Sus caras eran un poema. Como de estreñidos. Muecas y más muecas. Titubeos. Y más de un enganche para llegar hasta el final. Con pronunciaciones más que discutibles. ¿No conocían, por ejemplo, al guionista Pablo Remón? Cuando se enfrentaron al apellido Cardelús, la ley de Murphy que sobrevuela en estos casos hizo de las suyas, y lo que se leyó fue Cardelus, sin tilde en la 'u'. El mismo día que el informe Pisa nos suspendía en lectura.

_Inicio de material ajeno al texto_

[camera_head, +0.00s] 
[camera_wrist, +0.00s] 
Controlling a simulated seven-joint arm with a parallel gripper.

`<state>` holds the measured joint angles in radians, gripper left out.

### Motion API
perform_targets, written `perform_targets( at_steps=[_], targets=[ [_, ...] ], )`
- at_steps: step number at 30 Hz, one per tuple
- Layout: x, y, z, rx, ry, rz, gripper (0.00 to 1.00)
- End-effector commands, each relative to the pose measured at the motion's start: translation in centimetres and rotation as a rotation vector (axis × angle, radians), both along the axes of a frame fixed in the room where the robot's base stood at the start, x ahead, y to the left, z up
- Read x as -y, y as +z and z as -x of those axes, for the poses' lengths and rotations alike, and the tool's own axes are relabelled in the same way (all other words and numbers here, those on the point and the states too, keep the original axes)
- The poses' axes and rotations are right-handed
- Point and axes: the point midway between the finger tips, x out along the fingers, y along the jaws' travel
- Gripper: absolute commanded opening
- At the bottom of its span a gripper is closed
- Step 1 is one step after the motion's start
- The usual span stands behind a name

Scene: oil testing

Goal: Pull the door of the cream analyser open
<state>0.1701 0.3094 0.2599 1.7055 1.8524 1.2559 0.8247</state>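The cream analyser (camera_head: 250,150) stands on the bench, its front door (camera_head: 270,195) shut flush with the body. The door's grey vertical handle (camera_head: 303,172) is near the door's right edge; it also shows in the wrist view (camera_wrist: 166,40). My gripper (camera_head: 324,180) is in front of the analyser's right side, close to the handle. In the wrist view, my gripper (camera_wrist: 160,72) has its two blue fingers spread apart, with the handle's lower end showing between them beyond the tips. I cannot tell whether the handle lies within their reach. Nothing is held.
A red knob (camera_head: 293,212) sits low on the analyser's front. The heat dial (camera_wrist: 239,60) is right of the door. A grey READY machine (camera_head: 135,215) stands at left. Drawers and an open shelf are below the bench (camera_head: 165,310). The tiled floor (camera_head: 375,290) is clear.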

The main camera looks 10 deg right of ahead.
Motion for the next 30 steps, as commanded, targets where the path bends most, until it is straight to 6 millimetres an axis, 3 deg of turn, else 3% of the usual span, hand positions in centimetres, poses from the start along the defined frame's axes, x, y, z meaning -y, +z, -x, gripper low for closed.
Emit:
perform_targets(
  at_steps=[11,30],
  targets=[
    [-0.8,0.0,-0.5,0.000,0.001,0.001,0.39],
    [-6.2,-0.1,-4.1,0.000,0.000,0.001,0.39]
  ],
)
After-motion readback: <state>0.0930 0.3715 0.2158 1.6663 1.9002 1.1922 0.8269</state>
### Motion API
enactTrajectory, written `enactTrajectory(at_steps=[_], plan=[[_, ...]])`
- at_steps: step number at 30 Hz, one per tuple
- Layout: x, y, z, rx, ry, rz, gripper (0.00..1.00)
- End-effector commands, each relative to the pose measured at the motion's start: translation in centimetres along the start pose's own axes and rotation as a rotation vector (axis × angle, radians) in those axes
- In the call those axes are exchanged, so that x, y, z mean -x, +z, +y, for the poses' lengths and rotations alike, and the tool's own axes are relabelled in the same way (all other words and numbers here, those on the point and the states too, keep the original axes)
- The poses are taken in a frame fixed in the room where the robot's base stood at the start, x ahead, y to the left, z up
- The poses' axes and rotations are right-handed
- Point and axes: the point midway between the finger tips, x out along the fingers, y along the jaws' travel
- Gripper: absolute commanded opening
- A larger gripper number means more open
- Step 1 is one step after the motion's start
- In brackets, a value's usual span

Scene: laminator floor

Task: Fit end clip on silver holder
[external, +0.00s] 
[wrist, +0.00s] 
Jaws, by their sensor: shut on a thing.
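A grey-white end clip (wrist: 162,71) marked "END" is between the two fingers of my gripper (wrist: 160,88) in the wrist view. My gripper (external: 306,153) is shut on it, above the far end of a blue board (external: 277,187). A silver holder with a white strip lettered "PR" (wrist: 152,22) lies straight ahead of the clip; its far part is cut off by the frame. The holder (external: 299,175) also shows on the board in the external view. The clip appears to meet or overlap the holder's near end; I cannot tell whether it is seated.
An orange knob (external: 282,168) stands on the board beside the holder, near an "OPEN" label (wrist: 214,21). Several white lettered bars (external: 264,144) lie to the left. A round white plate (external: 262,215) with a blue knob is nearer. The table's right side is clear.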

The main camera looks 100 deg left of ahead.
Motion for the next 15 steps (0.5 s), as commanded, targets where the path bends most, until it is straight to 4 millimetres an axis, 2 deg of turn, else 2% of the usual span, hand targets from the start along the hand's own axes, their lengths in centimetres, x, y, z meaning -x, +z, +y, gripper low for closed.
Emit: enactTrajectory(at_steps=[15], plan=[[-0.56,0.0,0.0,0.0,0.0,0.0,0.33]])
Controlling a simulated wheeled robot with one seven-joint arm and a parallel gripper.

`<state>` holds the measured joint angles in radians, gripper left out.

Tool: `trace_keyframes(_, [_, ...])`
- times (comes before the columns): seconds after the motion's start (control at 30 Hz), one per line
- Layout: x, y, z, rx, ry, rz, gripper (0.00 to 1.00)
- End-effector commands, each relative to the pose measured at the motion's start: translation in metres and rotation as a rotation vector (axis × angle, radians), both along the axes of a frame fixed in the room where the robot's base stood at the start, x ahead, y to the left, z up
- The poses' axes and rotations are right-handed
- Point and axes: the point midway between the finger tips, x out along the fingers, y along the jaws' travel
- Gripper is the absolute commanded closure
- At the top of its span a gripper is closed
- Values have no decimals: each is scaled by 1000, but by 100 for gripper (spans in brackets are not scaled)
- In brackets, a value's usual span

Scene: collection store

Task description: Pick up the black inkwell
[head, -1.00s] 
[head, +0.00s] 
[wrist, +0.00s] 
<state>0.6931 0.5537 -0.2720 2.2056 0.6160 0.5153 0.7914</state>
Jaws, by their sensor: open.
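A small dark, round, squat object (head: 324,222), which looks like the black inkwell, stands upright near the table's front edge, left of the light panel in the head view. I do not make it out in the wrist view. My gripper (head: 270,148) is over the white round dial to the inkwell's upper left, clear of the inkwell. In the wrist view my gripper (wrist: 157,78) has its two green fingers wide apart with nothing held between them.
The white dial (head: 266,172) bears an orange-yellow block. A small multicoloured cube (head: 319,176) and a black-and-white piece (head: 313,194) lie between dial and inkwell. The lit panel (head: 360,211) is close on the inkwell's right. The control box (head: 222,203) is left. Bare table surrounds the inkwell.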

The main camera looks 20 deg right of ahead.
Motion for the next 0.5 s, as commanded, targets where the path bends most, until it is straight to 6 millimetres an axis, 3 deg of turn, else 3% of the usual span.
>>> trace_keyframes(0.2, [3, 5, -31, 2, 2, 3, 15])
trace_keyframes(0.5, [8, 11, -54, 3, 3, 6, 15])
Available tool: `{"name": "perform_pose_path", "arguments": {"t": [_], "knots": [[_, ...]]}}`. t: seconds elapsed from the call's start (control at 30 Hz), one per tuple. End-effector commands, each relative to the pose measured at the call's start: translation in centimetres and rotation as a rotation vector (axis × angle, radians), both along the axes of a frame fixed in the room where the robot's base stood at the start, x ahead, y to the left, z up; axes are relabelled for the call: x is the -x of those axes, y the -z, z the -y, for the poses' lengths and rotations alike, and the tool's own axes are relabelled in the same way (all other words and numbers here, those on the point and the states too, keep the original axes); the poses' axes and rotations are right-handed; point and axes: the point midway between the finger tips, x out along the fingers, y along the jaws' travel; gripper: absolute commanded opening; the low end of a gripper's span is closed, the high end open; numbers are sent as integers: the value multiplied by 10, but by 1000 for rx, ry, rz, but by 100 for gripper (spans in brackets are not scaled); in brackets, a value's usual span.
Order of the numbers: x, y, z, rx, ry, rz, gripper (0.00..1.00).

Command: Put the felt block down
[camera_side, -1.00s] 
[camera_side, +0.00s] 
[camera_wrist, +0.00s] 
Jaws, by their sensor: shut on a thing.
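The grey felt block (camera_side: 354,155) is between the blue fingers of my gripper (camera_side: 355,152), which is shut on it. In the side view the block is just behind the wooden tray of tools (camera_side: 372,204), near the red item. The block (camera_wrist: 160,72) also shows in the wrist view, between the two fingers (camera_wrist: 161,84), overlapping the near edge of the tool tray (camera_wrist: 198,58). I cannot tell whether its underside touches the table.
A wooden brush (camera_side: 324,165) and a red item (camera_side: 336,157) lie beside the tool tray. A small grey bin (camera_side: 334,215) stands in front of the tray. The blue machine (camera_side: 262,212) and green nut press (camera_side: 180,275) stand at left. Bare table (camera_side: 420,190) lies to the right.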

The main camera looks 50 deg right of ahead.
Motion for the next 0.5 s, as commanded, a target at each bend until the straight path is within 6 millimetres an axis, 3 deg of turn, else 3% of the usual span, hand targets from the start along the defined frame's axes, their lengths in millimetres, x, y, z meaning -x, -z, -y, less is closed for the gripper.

Y digo yo, ¿no sería más eficaz que el presidente de la Academia, Mariano Barroso, hubiese leído del primer al último sobre, con sobriedad, corrección y eficacia? Nos habríamos ahorrado todas las risitas y el postureo que a algunos nos sacaron tanto de lo que estaba sucediendo que tuvimos que enterarnos de los nominados un poco más tarde, cuando se colgaron en la web.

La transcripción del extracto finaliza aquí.